Coconut Chai Breakfast Cake

Coconut Chai Breakfast Cake

INGREDIENTS
  • 1/2 cup Bhakti Chai
  • 1/2 cup Milk
  • 1/3 cup uncooked quick (not instant) oatmeal
  • 1 cup whole wheat flour
  • 1/2 cup unbleached white flour
  • 1 tsp baking soda
  • 1/2 tsp salt
  • 1 tsp cinnamon
  • 3/4 cup vegan sugar (I used demerara)
  • 1/3 cup unsweetened applesauce
  • 1 tbsp vinegar
  • 1/2 tsp almond extract
  • 
1 tsp vanilla extract
  • 1/2 cup flaked coconut, 2 tbsp reserved
PREPARATION

1. Preheat oven to 350 F.

2. Grease an 8-inch square baking pan.
Combine the dry ingredients (oatmeal through sugar) in a medium-sized mixing bowl.

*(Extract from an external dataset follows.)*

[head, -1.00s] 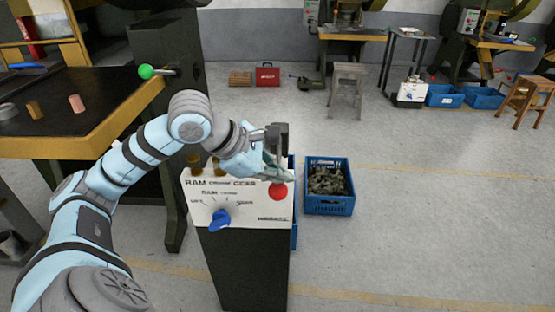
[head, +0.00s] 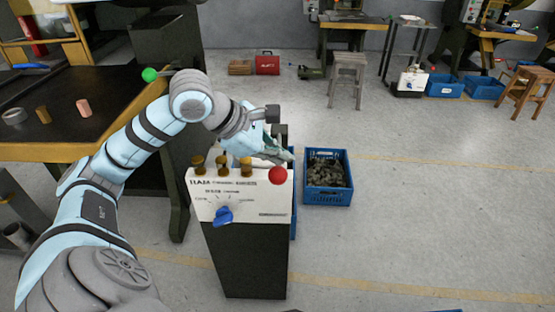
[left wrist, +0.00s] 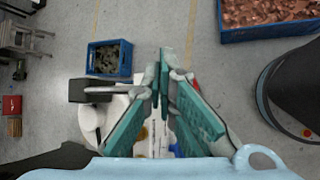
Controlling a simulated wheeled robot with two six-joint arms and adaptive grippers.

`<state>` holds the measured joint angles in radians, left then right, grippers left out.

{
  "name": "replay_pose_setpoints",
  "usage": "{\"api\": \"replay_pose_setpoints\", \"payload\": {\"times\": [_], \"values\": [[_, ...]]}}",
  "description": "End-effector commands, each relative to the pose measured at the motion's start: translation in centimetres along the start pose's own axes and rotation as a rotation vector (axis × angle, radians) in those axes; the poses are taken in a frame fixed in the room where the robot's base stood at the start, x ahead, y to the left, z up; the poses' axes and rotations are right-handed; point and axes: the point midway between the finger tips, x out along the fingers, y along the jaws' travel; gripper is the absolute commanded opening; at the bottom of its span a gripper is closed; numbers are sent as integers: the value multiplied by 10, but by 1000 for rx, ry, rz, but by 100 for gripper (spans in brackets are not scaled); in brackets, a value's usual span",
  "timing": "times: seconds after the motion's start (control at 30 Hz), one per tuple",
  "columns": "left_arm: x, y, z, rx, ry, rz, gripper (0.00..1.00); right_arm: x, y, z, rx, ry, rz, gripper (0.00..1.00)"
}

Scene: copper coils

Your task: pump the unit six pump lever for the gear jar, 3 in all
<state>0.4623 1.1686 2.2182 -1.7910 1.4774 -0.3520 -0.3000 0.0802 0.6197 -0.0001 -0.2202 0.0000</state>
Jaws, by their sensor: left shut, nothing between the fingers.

3. Add the chai, milk, applesauce, vinegar, extracts, and all but 2 tablespoons of the coconut.

4. Mix well, and pour the batter into the prepared pan.

5. Sprinkle with the reserved coconut and bake for about 25 minutes, or until a tester inserted into the center of the cake comes out clean.

6. Serve warm or at room temperature.